From James David Barber’s 1972 book, The Presidential Character (emphasis added):
Active-Negative: The contradiction here is between relatively intense effort and relatively low emotional reward for that effort. The activity has a compulsive quality, as if the man were trying to make up for something or to escape from anxiety into hard work. He seems ambitious, striving upward, power-seeking. His stance toward the environment is aggressive and he has a persistent problem in managing his aggressive feelings. His self-image is vague and discontinuous. Life is a hard struggle to achieve and hold power, hampered by the condemnations of a perfectionist conscience. Active-negative types pour energy into the political system, but it is an energy distorted from within.
In the fourth edition of his classic study of presidential personality types, Barber summarized the Active-Negative as:
Compulsive: power as a means to self-realization; expends great energy on tasks but derives little joy; preoccupied with whether he is failing of succeeding; low self-esteem; inclined to rigidity and pessimism; highly driven; problem managing aggression.
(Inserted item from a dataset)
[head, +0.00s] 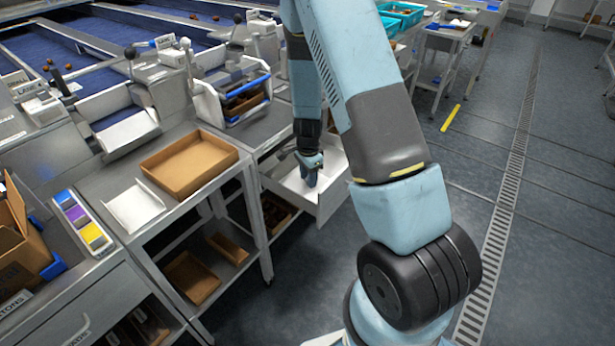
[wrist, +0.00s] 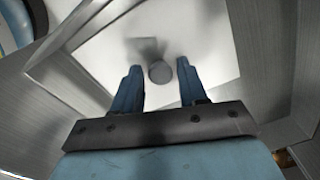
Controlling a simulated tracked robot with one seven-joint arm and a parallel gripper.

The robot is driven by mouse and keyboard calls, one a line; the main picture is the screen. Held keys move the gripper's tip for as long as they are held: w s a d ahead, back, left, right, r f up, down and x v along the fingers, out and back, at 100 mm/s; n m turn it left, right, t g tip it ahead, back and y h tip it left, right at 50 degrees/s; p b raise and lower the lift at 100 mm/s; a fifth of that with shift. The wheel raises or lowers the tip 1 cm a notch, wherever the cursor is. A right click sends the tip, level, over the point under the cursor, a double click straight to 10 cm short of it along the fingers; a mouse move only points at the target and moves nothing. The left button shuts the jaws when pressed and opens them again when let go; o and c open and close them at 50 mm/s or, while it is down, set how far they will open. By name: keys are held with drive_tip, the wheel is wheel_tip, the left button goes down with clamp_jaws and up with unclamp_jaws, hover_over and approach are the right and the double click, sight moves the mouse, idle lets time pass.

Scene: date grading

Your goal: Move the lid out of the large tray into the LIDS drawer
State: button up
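My gripper (head: 311,175) points down into an open, pale-walled drawer (head: 327,208) at the right of the cart. In the wrist view, my gripper (wrist: 159,66) has its two blue fingers spread apart. A round grey knob (wrist: 160,73) shows between the fingertips, with a gap on each side. It stands on a flat white panel (wrist: 205,35), which looks like the lid lying inside the drawer (wrist: 275,60). In the head view my gripper partly hides the panel. No label on this drawer is readable. A brown tray (head: 216,152), probably the large tray, is empty on the cart top.
A white shallow piece (head: 135,207) lies left of the brown tray. An open carton (head: 22,235) and a strip of coloured blocks (head: 82,222) are at far left. Smaller brown trays (head: 192,278) sit on the lower shelf.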

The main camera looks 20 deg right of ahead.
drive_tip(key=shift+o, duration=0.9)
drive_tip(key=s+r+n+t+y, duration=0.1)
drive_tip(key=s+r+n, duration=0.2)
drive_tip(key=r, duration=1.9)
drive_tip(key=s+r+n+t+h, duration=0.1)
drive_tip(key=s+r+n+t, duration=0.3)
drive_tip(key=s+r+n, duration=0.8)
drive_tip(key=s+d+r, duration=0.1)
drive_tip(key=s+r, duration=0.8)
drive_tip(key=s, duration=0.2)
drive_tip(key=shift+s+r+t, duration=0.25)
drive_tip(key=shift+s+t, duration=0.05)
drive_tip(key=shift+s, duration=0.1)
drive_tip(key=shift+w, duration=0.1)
Why does any of this matter? Barber explains:
The president is not some shapeless organism in a flood of novelties, but a man with a memory in a system with a history. Like all of us, he draws on his past to shape his future. The pathetic hope that the White House will turn a Caligula into a Marcus Aurelius is as naïve as the fear that ultimate power inevitably corrupts.
Why does this matter? Because on Friday, Caligula takes over the White House.